The race leaders were now approaching Vevey, a small town in which the Nestlé Corporation is headquartered. There were still three of them together as they ran around the central market square, with a merry-go-round in the middle of it, and along the scenic Quai Perdonnet beside the lake.

They passed the halfway point at the Rive Reine, a Nestlé sanatorium, with 1:06:30 elapsed on the clock. Only 500m later they turned around and retraced their steps, with an increasing stream of runners coming towards them. Back through Vevey, the course rejoins the Route du Lac after diverting under a viaduct and up one of the steeper gradients of the marathon course.

The three leaders were still together, as the sun’s strength grew and the stone embankments reflected its heat. Conditions were not as favourable as in 2003, when Tesfaye Eticha set the course record of 2:10:05 in winning his sixth victory in this race.

Fighting against adversity is what produces winners, and it was David Kipkorir who threw down the challenge at 33km. He quickly got away from Jonathan Kipsaina and Weyessa Urguessa, and went on for an untroubled win. After returning through wine country, the course reaches the outskirts of Lausanne and turns off down to the Lakeshore, along Quai D’Ouchy. For the final 600m runners are racing alongside rowing eights, sailing boats and the cross-Lake ferries. The natural scenery, even when it is as impressive as here, ceases to matter at the finish.
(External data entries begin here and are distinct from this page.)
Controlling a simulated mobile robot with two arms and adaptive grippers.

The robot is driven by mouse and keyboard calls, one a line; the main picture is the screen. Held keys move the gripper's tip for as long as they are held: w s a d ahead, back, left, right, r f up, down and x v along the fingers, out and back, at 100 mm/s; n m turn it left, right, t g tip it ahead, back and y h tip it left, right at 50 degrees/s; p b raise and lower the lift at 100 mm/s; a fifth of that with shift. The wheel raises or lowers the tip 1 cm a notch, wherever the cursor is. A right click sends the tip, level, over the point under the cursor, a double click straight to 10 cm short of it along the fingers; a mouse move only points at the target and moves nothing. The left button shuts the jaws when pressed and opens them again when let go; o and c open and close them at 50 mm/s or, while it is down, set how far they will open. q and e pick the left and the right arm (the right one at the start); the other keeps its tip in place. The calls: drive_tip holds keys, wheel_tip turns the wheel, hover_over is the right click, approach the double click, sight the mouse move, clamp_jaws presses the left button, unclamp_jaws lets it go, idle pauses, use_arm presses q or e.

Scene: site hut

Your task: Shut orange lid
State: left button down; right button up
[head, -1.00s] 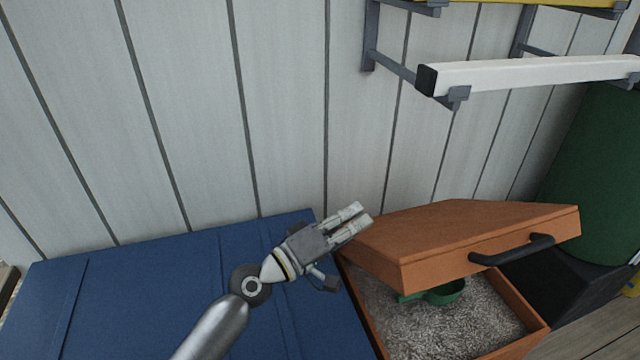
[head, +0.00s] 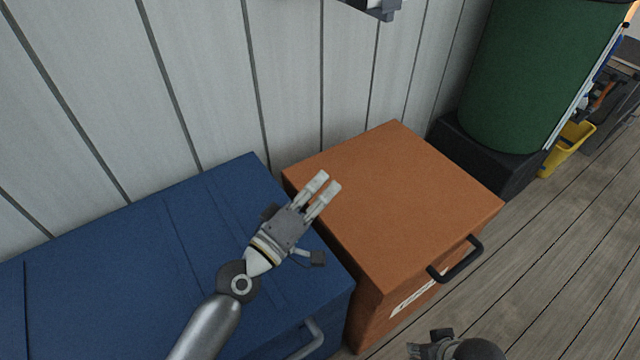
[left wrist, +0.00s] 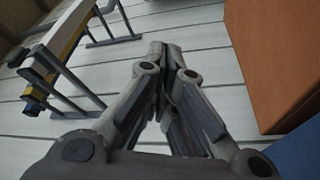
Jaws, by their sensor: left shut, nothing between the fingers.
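The orange lid (head: 400,200) lies down on the orange box (head: 372,312), with no gap or contents showing along the edges in view. Its black handle (head: 458,262) is at the front edge. My left gripper (head: 322,184) is shut and empty, in front of the lid's left part in the head view. In the left wrist view its fingers (left wrist: 163,50) are together, and the orange surface (left wrist: 275,60) is to their right. Part of my right gripper (head: 432,346) shows at the bottom edge of the head view; its fingers cannot be made out.
A blue chest (head: 130,255) stands directly left of the orange box. A green barrel (head: 540,80) on a black base (head: 490,160) stands behind right. A yellow bucket (head: 566,150) is farther right. Wooden floor (head: 560,270) is free at the front right.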

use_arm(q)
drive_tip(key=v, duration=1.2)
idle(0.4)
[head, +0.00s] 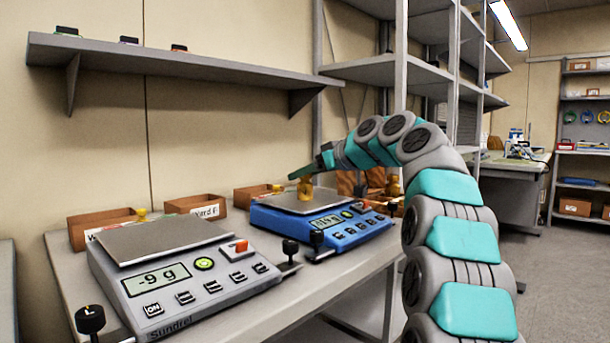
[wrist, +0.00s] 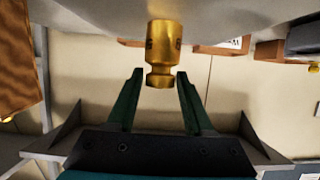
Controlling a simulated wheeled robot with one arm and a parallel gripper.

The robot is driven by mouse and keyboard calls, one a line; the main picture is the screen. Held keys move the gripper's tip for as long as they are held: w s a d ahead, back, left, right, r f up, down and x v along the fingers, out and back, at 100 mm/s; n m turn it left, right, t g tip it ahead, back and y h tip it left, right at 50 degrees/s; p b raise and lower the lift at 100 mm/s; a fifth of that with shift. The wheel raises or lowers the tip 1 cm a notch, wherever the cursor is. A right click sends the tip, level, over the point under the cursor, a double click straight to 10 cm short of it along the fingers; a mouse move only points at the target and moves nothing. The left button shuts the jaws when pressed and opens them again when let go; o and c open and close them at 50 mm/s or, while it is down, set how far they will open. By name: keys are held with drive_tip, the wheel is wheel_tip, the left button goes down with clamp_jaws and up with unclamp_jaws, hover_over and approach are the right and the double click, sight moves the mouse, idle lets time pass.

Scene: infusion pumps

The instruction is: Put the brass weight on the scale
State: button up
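A brass weight (head: 305,190) stands upright on the metal plate of the blue scale (head: 350,226), whose display shows a reading too small to make out surely. A grey scale (head: 198,275) stands nearer, with an empty plate and a display of -9 g. My gripper (head: 302,174) is at the top of the weight. In the wrist view, the two dark green fingers (wrist: 160,75) are open, with a gap on each side of the brass weight's (wrist: 164,42) narrow knob. The weight's base rests against the plate at the top of that view.
Open cardboard bins (head: 195,205) line the back of the bench (head: 330,270). A wall shelf (head: 170,62) hangs above, and a metal rack (head: 400,70) rises behind the arm.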

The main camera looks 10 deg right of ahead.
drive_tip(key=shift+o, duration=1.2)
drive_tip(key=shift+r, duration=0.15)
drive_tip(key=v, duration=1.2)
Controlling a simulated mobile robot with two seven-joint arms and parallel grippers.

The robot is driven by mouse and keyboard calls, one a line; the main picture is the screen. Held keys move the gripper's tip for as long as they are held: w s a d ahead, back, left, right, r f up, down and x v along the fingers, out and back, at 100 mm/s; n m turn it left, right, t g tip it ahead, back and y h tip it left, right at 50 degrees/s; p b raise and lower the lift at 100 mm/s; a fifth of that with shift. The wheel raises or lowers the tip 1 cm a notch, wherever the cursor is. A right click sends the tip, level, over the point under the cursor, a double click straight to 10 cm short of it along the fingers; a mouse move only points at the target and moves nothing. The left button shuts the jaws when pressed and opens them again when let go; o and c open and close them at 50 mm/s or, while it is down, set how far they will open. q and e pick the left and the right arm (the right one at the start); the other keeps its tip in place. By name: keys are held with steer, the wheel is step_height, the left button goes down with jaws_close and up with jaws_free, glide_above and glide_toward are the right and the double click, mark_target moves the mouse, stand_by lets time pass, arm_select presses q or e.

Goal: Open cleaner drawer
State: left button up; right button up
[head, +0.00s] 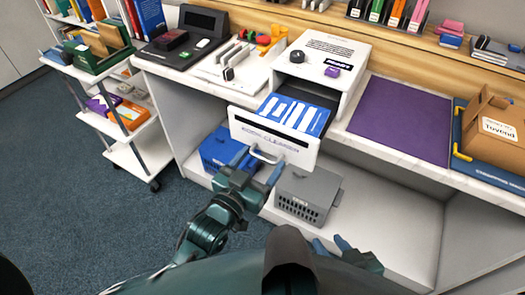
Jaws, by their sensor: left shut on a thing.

The manmade marathon landscape of road barriers and advertising hoardings takes over in the final few metres. The crowd used the advertising boards to beat out their acclaim as each finisher came through, to cross the finish line right outside the entrance to the Olympic Museum. It didn’t quite have the resonating roar of the Olympic Stadium, but the world will eventually get the message on the grapevine: the Lausanne Marathon is a race of rare vintage, one not to be missed.